● WHAT TO WORK ON
Locate the lines of the listing below that hold "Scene", then copy each of them.

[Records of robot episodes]

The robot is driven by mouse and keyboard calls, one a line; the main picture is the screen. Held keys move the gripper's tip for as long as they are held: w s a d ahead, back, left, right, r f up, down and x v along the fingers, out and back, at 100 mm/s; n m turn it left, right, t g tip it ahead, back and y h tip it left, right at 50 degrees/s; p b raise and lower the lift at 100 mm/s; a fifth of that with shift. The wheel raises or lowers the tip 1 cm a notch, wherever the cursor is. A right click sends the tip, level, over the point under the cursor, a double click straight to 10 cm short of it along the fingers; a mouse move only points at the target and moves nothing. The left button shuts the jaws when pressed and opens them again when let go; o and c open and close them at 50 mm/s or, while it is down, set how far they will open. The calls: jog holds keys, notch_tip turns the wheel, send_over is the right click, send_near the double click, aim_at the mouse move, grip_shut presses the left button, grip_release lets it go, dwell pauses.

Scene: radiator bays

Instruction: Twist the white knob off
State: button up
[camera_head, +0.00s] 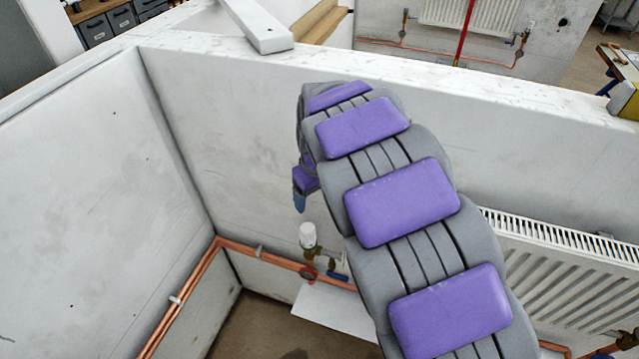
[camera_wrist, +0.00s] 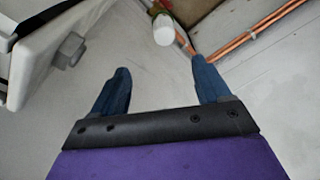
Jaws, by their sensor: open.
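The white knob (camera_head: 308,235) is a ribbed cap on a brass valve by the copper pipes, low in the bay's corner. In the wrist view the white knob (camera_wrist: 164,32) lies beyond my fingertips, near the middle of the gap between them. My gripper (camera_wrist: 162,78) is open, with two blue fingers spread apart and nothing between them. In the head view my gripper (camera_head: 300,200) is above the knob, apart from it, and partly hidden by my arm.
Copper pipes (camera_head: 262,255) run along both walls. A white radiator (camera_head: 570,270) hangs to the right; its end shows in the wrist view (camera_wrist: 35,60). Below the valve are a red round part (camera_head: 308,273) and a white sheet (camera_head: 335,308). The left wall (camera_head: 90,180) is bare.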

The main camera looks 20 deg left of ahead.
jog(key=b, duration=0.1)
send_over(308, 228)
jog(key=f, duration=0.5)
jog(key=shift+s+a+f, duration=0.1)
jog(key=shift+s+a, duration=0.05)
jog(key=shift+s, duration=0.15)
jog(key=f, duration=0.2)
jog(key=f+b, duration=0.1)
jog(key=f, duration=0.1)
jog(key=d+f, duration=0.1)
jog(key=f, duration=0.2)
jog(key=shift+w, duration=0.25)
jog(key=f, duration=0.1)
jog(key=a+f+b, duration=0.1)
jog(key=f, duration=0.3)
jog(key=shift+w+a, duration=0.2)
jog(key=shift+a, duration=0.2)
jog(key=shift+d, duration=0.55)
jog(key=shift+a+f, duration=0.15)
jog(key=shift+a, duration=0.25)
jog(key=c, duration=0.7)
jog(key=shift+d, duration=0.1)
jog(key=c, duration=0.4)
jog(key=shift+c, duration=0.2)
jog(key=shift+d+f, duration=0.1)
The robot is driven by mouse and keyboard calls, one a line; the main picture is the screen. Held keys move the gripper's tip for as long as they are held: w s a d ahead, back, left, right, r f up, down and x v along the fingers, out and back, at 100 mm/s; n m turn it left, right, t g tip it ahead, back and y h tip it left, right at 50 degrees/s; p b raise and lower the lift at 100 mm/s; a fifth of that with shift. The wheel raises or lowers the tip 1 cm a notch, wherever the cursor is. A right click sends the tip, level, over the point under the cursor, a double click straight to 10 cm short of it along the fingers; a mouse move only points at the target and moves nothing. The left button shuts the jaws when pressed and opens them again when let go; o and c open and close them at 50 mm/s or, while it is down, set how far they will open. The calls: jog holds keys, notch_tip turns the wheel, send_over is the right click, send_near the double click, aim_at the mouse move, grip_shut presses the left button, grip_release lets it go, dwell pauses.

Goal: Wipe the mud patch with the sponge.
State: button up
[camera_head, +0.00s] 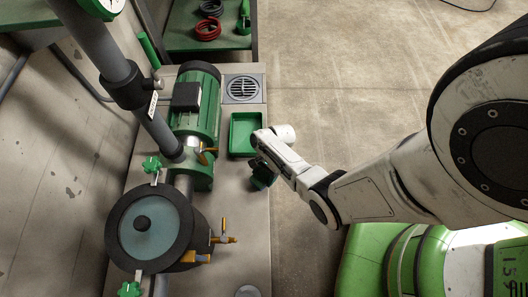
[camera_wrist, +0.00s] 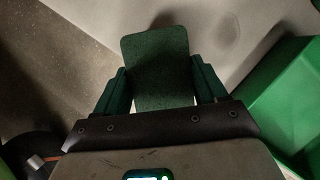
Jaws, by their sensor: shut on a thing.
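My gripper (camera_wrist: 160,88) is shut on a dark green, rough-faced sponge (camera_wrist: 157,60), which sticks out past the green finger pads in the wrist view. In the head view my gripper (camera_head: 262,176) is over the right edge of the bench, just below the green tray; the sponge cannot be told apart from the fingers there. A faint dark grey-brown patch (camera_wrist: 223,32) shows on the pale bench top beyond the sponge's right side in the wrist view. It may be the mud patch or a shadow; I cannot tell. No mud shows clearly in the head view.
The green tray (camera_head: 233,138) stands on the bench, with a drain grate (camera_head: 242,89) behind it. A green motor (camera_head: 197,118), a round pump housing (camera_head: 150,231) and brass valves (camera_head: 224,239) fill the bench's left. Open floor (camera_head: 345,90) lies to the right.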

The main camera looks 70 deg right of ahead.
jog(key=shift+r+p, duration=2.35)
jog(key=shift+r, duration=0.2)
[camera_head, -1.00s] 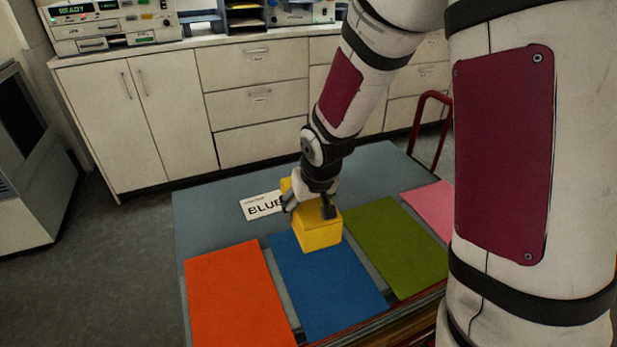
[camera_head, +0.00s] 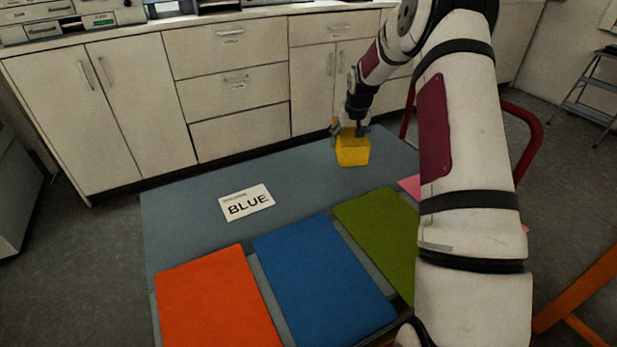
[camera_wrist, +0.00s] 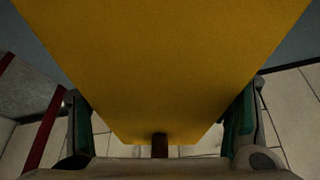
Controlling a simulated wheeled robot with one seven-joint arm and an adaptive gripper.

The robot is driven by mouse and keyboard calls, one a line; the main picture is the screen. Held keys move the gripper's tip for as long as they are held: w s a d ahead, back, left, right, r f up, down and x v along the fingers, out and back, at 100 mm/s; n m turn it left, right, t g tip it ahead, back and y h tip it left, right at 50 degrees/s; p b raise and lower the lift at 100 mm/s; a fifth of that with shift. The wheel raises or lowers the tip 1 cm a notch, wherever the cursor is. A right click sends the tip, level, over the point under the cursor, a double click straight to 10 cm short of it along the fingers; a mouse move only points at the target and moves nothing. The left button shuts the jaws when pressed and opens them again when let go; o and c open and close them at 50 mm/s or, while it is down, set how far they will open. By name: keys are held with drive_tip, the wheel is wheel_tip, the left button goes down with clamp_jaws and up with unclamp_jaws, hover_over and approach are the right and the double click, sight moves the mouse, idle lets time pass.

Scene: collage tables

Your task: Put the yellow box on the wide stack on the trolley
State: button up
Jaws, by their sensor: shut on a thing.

---

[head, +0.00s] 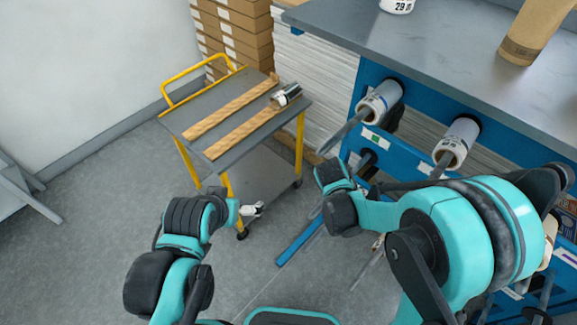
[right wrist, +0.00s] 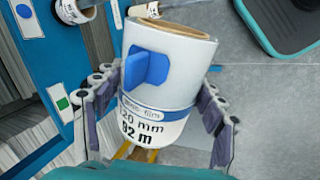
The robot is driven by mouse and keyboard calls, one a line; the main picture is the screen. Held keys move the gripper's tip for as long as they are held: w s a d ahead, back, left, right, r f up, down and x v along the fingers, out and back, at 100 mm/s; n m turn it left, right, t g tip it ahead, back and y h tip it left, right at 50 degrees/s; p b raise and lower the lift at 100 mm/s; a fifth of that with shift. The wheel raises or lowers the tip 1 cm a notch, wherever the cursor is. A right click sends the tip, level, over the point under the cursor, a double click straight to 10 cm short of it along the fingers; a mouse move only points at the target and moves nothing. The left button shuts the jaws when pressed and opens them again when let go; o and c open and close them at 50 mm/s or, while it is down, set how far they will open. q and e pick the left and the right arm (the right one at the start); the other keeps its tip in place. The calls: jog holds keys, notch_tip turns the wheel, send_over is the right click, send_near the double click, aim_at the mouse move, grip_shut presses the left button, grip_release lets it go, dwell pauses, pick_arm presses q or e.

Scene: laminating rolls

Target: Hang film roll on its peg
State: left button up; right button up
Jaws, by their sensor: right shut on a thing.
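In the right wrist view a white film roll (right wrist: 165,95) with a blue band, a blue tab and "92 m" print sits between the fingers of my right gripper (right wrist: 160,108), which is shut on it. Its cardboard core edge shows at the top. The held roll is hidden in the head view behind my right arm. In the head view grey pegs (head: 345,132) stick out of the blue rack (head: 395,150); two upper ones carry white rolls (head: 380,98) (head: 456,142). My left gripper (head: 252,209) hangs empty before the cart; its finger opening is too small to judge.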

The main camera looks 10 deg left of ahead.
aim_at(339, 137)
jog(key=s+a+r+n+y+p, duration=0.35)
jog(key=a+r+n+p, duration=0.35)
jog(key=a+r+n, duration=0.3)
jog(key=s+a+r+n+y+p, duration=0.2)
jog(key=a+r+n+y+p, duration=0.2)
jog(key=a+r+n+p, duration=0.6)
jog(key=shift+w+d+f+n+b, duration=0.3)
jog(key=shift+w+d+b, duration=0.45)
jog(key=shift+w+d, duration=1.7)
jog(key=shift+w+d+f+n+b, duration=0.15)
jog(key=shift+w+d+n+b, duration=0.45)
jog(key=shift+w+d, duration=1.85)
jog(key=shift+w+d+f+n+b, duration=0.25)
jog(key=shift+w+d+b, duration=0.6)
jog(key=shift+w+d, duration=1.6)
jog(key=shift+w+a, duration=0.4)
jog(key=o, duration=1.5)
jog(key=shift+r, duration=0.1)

● SOLVED PROBLEM
Scene: radiator bays
Scene: collage tables
Scene: laminating rolls

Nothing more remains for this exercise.